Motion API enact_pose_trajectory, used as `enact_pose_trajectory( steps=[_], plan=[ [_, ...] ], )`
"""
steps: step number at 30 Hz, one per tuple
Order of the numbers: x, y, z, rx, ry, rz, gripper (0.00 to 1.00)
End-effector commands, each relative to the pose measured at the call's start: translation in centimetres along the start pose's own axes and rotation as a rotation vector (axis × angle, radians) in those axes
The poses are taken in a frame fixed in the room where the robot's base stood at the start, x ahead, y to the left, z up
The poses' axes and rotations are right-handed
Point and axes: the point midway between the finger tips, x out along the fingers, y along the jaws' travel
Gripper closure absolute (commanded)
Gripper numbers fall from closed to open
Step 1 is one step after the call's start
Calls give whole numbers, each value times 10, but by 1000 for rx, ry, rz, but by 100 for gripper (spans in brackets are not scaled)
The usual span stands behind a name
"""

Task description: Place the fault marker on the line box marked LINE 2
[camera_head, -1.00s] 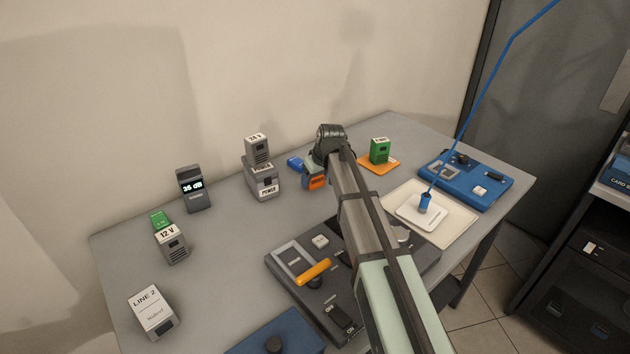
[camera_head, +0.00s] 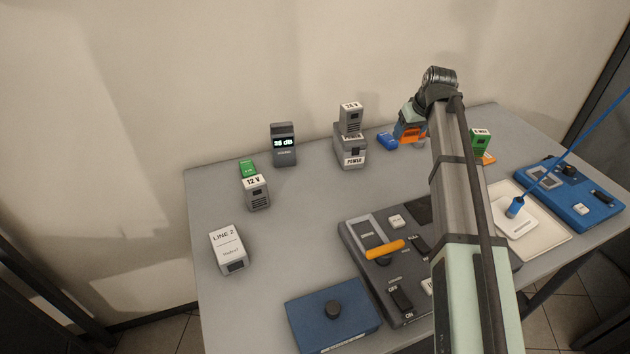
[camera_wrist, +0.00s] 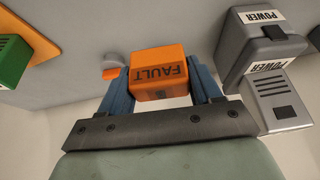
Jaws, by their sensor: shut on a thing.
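The fault marker (camera_wrist: 160,76) is an orange block lettered FAULT, upside down in the wrist view. My gripper (camera_wrist: 160,84) is shut on it, with a blue finger on each side. In the head view the orange marker (camera_head: 410,133) hangs under my wrist near the back of the table. Its height above the table is hard to tell. The line box (camera_head: 229,250) marked LINE 2 is a white-topped grey box at the table's left side, well away from my gripper. Its top looks bare apart from printing.
A POWER box (camera_head: 351,150) with a 24 V block (camera_head: 350,117) on it stands left of my gripper. A dark switch panel (camera_head: 360,244) and blue box (camera_head: 332,316) lie in front.

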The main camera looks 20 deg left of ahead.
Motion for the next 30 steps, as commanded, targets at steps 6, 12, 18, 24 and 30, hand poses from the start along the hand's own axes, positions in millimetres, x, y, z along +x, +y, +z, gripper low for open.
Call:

━━━━━━

◆ **TASK**: Tell how many lines in the material contain the word "steps". Only the number is wanted.

◆ **RESPONSE**: 3